Uma coisa, entretanto, tardaram em descobrir: a própria Terra. Só em 15 de setembro de 1519 por Fernão de Magalhães descobriu que a Terra era redonda, coisa que terraplanistas negam. Mas a Terra mesma como planeta não havia sido ainda descoberta. Foi preciso que astroanutas saíssem da Terra e lá de fora, de suas naves espaciais ou da Lua descobrissem, maravilhados, a Terra.
Talvez o sentido secreto das viagens ao espaço exterior tenha tido esse significado profundo, com fina intuição expresso pelo astronauta J. P. Allen: “Discutiram-se muito os prós e os contras com referência às viagens à Lua; não ouvi ninguém argumentar que deveríamos ir à Lua para poder ver a Terra de lá. Depois de tudo, esta foi seguramente a verdadeira razão de termos ido à Lua”.

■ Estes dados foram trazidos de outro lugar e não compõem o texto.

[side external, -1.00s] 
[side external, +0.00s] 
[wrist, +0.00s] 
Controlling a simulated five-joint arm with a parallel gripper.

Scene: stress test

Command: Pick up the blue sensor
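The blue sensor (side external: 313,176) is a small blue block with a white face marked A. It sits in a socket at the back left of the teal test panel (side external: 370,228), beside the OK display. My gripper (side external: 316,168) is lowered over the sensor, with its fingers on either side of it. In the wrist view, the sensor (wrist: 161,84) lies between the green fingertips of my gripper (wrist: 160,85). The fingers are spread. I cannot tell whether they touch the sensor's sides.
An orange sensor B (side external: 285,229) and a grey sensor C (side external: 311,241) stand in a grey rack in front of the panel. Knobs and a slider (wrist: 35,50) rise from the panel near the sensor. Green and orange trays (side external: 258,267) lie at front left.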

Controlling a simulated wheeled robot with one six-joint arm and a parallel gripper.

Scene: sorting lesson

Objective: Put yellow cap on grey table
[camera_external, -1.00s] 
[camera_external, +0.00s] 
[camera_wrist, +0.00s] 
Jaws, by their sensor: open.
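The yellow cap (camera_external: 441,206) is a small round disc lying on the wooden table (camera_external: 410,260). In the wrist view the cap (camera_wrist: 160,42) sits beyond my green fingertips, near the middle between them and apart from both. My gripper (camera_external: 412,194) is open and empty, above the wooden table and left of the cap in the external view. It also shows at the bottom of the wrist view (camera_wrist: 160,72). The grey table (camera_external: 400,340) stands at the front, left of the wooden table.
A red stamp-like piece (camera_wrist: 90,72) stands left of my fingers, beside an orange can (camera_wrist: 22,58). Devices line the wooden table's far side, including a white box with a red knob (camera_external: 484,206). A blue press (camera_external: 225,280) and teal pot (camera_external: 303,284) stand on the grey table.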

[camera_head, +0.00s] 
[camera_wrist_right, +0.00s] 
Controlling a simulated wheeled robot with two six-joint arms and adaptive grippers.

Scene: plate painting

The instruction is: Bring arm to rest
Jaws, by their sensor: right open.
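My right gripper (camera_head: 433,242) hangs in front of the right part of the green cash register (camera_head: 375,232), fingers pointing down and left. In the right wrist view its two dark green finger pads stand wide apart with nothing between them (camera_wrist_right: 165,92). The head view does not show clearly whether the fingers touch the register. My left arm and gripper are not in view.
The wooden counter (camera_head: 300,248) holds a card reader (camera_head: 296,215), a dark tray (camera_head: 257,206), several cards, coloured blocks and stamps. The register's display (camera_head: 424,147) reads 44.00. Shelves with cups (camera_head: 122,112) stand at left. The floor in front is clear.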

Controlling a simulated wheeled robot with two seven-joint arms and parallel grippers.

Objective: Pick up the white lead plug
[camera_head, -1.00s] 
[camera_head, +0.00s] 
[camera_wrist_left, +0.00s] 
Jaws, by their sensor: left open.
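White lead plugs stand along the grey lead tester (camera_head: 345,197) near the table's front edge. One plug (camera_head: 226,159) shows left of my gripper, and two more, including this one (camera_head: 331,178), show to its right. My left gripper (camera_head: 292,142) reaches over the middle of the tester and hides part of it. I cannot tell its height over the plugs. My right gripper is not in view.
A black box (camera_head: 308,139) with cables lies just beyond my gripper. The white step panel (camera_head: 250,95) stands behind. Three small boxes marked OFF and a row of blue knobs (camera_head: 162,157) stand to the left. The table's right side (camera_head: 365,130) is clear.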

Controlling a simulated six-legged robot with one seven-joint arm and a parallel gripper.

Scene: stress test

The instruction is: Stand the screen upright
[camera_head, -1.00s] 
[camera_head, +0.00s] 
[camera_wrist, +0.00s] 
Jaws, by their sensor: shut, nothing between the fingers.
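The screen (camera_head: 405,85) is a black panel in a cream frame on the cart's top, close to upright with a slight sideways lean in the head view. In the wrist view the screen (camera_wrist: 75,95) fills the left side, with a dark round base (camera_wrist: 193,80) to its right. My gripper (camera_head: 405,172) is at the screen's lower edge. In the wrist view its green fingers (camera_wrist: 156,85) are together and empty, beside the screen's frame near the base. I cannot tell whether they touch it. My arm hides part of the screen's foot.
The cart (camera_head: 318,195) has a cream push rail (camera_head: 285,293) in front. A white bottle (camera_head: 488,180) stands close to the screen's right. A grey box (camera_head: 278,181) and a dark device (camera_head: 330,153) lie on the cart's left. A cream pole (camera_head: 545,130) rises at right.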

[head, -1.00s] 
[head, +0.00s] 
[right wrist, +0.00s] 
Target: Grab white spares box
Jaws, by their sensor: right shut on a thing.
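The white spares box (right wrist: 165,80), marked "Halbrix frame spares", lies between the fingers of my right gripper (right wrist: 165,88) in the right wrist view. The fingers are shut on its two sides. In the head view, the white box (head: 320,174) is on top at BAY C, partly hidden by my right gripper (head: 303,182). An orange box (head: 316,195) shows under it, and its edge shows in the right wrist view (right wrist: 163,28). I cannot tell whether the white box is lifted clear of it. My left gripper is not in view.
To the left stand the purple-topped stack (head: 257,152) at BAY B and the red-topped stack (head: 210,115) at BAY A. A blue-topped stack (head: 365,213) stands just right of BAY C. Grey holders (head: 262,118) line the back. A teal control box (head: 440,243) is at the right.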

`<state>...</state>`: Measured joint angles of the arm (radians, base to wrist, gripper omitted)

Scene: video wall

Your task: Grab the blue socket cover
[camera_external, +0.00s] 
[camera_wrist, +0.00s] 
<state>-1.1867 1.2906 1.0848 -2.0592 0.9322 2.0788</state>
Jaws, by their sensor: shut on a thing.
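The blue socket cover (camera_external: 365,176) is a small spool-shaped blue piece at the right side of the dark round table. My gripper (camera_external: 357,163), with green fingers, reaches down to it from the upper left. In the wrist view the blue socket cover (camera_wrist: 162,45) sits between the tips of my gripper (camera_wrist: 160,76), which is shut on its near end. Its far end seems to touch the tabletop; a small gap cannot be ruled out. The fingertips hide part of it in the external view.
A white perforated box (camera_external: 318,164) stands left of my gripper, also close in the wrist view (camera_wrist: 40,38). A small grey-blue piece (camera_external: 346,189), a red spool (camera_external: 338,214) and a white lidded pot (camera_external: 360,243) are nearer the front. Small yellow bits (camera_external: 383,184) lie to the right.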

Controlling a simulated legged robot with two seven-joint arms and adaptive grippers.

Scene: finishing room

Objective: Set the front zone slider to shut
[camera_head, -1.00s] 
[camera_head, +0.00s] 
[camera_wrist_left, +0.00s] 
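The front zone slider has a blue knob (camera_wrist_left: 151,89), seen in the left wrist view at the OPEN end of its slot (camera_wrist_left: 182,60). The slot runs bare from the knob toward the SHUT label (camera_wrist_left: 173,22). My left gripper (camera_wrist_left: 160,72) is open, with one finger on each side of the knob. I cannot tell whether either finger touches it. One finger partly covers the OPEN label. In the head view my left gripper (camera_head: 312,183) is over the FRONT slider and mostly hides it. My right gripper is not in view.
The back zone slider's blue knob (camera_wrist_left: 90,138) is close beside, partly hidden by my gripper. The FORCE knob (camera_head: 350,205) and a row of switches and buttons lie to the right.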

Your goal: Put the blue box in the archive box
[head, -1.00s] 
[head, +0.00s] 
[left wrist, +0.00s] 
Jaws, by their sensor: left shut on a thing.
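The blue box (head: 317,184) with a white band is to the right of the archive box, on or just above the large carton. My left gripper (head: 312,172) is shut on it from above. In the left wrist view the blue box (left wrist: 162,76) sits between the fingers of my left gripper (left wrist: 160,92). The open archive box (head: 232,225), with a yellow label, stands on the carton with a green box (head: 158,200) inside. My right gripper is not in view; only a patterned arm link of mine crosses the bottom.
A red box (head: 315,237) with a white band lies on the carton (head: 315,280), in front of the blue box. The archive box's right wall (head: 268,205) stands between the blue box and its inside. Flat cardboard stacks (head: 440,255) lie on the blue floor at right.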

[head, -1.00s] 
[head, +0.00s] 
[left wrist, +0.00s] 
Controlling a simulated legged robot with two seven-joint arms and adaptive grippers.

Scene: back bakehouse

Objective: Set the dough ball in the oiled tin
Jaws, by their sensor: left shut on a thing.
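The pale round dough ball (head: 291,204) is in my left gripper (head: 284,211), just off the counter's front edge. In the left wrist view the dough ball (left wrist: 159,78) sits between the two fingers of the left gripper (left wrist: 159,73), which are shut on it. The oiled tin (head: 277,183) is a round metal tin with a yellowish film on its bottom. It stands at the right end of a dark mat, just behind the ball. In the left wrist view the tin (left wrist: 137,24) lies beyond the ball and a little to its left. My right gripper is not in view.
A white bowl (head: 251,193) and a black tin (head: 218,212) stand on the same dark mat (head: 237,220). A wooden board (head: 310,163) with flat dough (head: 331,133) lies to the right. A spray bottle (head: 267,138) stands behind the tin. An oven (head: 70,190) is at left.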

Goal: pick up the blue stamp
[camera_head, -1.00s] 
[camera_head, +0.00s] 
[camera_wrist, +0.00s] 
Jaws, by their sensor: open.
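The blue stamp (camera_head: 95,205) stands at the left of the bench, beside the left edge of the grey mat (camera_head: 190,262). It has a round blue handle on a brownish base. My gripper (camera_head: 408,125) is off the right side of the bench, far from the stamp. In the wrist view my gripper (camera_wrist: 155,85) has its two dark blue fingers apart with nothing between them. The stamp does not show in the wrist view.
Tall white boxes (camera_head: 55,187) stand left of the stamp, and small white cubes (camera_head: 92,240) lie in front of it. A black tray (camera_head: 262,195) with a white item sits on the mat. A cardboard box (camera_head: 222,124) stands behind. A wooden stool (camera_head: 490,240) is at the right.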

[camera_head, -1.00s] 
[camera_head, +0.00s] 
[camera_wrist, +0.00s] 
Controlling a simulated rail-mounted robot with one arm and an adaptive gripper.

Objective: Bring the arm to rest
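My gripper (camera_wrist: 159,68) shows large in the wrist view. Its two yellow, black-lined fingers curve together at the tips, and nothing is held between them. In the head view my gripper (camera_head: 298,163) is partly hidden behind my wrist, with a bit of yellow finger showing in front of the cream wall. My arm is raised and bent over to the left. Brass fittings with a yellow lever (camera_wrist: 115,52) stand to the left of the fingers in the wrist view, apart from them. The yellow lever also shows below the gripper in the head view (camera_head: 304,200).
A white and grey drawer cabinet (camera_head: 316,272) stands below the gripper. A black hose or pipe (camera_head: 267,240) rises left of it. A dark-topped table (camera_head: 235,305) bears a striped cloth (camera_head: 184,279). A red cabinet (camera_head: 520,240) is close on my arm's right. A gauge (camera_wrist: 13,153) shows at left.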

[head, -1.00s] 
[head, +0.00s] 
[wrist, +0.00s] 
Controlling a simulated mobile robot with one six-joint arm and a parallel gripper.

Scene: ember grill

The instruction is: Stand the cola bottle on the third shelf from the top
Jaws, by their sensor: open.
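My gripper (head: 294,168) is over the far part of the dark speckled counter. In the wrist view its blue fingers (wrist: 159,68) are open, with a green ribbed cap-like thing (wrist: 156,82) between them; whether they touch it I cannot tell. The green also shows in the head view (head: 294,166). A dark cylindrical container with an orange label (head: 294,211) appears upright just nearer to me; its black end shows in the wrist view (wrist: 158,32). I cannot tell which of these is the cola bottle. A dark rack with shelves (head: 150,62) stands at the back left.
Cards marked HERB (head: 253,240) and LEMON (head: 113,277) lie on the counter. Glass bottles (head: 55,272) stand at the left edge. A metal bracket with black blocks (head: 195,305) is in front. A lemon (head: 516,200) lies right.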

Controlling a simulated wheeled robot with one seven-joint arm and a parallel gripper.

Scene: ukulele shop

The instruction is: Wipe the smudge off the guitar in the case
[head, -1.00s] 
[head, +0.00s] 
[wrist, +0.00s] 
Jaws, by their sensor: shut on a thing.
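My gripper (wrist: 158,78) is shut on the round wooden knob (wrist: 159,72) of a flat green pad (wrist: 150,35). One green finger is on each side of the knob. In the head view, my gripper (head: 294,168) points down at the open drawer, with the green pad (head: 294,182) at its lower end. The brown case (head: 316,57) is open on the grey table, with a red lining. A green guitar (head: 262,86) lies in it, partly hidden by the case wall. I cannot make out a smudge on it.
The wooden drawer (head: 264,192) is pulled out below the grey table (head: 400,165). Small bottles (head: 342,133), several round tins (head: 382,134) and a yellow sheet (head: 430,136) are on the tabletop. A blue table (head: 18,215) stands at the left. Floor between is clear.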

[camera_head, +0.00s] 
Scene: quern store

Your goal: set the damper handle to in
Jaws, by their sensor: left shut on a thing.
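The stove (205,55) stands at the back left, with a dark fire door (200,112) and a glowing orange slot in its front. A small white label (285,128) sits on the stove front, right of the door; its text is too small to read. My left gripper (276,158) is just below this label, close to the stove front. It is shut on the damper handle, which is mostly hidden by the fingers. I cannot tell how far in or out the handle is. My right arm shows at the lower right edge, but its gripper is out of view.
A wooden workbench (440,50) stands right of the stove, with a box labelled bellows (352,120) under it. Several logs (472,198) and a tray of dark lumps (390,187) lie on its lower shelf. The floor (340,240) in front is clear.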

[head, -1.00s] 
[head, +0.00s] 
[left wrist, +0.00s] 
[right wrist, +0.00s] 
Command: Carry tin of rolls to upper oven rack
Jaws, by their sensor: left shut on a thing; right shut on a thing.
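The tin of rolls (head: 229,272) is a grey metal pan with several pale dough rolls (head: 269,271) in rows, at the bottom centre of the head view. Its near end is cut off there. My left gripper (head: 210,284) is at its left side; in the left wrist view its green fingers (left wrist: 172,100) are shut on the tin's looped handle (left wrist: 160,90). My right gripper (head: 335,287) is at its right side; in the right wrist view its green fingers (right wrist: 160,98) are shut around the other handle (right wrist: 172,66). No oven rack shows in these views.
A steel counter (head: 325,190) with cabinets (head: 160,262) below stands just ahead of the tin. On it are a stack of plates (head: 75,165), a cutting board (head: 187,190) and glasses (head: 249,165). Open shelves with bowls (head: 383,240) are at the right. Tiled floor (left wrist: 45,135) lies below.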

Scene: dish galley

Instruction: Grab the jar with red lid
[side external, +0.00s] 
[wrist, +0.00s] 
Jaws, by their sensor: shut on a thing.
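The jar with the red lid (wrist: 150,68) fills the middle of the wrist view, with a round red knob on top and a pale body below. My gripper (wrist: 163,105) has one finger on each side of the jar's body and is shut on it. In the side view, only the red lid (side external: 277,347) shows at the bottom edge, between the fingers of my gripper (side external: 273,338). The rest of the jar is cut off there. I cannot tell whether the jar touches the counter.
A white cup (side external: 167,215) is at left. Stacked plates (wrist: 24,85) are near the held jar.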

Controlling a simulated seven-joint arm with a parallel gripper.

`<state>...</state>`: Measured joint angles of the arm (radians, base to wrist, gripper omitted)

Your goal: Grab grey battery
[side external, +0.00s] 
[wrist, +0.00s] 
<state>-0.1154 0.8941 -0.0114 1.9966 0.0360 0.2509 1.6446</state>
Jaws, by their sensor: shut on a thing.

Trago aqui o testemunho de outros astronautas, contidos num riquíssimo livro de Frank White, The Overview Effect: space exploration and human evolution, Boston 1987.
Sigmund Jähn, outro astronauta, ao regressar à Terra, expressou assim a modificação de sua consciência: “Já são ultrapassadas as fronteiras políticas. Ultrapassadas também as fronteiras das nações. Somos um único povo e cada um é responsável pela manutenção do frágil equilíbrio da Terra. Somos seus guardiães e devemos cuidar do futuro comum”.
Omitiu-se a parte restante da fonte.